### Supplied material
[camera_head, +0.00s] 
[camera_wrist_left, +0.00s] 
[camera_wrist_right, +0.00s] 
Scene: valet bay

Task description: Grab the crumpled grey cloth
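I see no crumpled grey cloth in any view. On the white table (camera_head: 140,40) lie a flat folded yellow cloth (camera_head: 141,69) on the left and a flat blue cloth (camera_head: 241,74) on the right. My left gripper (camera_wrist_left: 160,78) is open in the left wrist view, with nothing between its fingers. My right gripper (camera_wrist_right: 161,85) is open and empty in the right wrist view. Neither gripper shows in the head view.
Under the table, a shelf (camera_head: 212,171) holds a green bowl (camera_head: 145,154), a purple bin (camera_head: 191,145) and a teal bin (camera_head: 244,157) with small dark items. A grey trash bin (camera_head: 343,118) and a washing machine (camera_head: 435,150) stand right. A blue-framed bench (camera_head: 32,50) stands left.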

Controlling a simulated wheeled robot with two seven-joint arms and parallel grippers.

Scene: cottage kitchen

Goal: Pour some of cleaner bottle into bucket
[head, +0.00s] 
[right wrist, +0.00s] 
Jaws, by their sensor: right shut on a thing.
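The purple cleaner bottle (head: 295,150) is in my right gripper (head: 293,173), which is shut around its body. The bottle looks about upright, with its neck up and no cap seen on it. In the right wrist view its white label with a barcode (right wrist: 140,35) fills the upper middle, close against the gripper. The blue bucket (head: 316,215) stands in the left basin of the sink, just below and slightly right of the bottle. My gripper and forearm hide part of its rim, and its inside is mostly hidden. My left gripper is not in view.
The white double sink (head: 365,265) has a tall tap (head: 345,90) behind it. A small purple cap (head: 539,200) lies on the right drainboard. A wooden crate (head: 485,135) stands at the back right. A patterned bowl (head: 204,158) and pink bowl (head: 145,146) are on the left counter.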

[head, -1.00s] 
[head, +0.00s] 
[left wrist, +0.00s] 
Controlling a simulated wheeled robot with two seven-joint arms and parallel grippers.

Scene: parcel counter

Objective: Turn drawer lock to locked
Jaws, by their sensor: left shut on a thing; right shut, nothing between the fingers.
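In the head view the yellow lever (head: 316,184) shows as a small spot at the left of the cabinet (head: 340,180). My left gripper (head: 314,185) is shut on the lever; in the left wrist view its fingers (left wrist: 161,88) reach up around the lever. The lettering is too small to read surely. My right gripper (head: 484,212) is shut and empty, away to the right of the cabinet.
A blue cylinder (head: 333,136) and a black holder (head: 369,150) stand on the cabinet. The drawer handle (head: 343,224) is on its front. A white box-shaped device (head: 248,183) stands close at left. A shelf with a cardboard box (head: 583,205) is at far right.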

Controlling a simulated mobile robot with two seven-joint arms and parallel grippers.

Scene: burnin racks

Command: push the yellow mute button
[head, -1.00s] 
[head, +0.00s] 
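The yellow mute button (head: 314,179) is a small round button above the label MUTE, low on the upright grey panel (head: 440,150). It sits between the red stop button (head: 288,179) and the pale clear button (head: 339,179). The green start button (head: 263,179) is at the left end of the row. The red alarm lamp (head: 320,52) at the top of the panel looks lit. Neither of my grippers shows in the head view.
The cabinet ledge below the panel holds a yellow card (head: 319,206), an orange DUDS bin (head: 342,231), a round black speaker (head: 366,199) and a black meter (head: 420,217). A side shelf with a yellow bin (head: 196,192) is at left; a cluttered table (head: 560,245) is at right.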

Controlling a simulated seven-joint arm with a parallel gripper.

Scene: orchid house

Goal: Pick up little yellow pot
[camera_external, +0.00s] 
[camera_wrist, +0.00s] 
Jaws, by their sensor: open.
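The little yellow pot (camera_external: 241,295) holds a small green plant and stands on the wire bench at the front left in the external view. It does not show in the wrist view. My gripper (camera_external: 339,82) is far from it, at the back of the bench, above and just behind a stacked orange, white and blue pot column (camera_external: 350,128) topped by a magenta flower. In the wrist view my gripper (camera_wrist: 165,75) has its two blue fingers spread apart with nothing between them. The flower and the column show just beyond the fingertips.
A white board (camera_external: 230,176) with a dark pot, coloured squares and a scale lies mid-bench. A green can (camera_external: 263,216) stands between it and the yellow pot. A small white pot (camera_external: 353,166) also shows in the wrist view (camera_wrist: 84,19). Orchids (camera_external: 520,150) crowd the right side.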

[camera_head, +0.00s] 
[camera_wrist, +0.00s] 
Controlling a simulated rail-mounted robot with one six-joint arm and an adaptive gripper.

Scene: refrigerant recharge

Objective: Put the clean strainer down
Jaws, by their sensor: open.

### Request
Copy out exactly the lines from the line with "Controlling a simulated rail-mounted" to the end of the listing, including both of those lines, and give nothing else.

### Written response
Controlling a simulated rail-mounted robot with one six-joint arm and an adaptive gripper.

Scene: refrigerant recharge

Objective: Put the clean strainer down
Jaws, by their sensor: open.

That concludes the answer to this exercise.